Provided data -
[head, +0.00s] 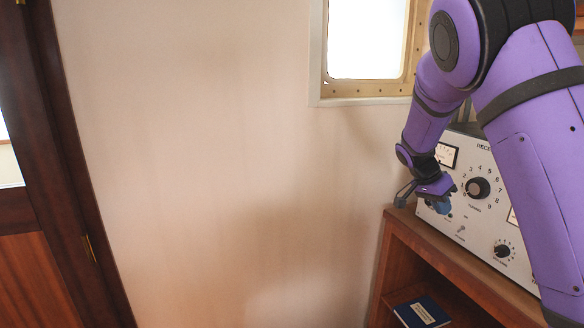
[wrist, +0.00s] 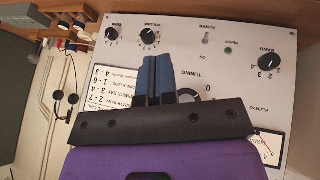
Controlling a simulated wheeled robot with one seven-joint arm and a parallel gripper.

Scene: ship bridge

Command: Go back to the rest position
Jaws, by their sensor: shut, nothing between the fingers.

Aim of the exercise -
All of the data needs repeating exactly, but the pictures do not.

Written reply -
[head, +0.00s] 
[wrist, +0.00s] 
Controlling a simulated wheeled robot with one seven-joint arm and a parallel gripper.

Scene: ship bridge

Command: Go back to the rest position
Jaws, by their sensor: shut, nothing between the fingers.

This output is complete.